#### PROVIDED INFORMATION ####

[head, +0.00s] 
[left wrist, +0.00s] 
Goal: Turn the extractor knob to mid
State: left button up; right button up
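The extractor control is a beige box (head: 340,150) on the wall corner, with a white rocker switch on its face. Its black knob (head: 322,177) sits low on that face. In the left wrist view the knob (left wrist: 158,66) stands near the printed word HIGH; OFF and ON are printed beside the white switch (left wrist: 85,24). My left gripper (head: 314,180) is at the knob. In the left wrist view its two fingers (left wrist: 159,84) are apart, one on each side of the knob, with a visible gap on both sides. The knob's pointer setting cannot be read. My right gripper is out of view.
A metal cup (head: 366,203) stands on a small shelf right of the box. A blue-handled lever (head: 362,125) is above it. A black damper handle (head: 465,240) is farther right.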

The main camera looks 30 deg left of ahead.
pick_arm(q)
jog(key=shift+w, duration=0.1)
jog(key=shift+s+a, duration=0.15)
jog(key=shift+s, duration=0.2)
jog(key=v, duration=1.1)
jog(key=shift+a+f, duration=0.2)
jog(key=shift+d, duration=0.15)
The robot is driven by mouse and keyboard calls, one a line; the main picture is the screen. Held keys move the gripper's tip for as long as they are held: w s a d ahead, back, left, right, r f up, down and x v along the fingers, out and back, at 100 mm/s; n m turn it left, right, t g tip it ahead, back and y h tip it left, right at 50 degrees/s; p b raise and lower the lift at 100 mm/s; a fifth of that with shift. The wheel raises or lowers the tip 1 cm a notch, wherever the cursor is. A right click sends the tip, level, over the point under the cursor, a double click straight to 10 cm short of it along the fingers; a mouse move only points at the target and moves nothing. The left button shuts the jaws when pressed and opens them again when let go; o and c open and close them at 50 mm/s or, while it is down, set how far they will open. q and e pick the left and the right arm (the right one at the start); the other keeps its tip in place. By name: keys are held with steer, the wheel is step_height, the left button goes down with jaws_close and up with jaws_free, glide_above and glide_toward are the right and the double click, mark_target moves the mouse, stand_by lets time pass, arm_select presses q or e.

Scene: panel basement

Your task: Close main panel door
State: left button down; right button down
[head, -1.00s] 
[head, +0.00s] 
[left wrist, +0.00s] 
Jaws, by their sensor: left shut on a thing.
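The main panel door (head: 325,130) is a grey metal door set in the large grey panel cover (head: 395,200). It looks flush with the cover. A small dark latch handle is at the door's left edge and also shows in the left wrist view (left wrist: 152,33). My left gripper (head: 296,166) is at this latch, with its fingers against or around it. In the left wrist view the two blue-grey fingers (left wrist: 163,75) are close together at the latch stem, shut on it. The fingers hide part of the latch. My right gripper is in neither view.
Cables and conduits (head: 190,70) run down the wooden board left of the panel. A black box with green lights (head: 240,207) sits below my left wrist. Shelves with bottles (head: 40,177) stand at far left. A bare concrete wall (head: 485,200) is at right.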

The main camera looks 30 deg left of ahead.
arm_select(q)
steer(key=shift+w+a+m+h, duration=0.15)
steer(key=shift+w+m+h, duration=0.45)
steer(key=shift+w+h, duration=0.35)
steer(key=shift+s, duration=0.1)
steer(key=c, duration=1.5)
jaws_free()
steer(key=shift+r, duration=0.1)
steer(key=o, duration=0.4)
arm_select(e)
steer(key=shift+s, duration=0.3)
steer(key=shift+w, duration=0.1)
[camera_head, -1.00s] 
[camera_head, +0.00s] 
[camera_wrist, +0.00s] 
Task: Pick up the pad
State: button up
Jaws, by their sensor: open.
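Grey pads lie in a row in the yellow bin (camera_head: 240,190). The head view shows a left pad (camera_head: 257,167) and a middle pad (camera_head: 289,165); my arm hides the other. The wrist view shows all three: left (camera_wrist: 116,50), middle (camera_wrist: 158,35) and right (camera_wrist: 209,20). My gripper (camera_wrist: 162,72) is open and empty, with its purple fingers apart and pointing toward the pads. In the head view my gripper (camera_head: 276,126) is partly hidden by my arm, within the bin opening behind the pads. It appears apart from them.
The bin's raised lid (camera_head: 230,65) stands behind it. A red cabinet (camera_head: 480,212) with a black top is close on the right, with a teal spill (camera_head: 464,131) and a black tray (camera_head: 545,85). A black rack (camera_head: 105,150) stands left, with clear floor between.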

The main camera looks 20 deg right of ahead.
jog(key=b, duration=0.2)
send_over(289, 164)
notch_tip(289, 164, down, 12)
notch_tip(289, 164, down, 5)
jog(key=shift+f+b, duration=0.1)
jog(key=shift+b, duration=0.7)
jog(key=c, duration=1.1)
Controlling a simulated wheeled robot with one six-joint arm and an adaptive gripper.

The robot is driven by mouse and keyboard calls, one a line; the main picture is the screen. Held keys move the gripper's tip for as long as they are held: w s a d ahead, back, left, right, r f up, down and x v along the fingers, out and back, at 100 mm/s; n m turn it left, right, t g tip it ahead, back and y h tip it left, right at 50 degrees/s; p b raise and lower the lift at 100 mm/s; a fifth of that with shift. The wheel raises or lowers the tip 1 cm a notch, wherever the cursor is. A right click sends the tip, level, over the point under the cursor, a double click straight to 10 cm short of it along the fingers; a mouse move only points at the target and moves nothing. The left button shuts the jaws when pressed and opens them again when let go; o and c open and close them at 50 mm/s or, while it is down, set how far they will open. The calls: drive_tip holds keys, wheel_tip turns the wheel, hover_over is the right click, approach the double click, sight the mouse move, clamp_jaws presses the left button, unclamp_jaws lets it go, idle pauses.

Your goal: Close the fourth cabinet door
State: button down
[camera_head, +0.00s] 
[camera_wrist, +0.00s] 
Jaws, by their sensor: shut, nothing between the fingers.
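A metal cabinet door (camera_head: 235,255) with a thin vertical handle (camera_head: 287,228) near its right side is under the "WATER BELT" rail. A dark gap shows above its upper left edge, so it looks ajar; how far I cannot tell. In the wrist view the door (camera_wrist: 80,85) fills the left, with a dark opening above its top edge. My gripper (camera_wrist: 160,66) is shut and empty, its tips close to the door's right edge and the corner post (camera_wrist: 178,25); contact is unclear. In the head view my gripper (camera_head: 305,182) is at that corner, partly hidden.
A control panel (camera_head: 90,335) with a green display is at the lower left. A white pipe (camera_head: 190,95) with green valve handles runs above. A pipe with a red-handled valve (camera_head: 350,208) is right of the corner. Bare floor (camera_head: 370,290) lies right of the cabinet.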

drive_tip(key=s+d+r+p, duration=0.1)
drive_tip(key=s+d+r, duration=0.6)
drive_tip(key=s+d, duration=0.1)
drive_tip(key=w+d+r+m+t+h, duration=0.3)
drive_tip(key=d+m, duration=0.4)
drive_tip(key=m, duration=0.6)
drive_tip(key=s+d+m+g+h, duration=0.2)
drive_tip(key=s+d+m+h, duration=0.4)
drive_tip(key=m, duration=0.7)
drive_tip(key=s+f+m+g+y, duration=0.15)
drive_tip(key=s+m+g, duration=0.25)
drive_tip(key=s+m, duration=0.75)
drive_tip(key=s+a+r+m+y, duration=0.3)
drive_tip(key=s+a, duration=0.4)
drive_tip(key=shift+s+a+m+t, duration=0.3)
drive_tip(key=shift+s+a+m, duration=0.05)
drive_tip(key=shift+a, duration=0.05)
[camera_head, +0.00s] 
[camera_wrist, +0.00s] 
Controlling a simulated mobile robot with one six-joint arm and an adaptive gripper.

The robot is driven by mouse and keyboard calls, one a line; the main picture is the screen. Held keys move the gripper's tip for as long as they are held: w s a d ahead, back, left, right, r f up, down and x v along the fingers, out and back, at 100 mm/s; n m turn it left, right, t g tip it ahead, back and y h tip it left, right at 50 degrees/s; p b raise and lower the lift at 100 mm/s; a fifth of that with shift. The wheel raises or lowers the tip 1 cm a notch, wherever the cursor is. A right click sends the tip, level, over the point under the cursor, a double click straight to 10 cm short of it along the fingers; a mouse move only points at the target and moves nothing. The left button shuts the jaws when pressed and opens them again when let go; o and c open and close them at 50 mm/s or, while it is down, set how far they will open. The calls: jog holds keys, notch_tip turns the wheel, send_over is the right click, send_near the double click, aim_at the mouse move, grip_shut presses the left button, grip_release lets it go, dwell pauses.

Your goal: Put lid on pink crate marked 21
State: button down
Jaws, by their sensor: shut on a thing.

####

= REQUIRED WORK =
Track down all lines above with the string "simulated" and copy them.

= REPLY =
Controlling a simulated wheeled robot with one six-joint arm and an adaptive gripper.
Controlling a simulated mobile robot with one six-joint arm and an adaptive gripper.

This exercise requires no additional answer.